=== Given information ===
(begin)

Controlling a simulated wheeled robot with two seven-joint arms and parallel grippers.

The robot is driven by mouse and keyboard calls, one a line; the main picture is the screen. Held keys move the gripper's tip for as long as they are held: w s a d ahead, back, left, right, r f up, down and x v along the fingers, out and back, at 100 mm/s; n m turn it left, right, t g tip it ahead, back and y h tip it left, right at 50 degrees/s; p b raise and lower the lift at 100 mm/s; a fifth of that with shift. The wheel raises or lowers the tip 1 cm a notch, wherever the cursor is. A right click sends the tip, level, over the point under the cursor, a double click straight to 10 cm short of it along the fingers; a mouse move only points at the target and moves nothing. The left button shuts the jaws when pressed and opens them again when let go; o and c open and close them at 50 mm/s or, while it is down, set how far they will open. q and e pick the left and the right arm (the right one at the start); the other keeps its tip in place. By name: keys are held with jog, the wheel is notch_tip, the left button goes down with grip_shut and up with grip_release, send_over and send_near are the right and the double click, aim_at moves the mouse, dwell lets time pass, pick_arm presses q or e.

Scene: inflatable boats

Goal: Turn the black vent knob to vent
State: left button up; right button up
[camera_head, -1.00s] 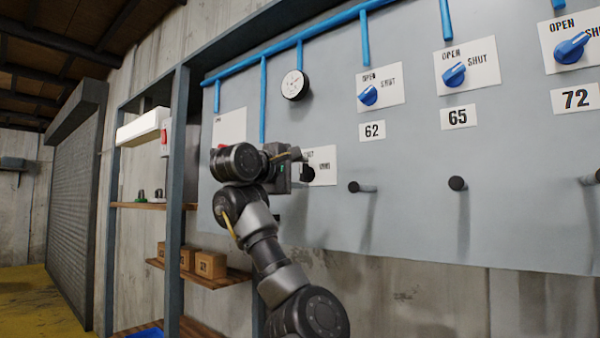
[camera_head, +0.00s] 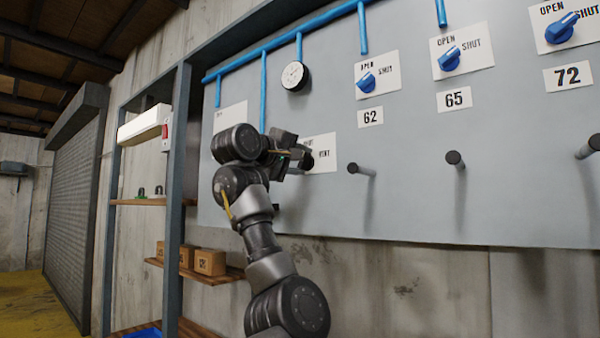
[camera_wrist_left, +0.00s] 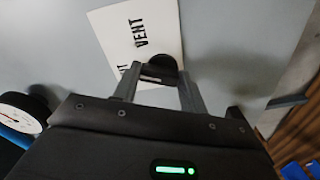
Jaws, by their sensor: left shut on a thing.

(end)

=== What is expected ===
The lines to repeat run from the line containing "State: left button up; right button up" through the last line of the material above; give them exactly, without the pictures.

=== Response ===
State: left button up; right button up
[camera_head, -1.00s] 
[camera_head, +0.00s] 
[camera_wrist_left, +0.00s] 
Jaws, by their sensor: left shut on a thing.

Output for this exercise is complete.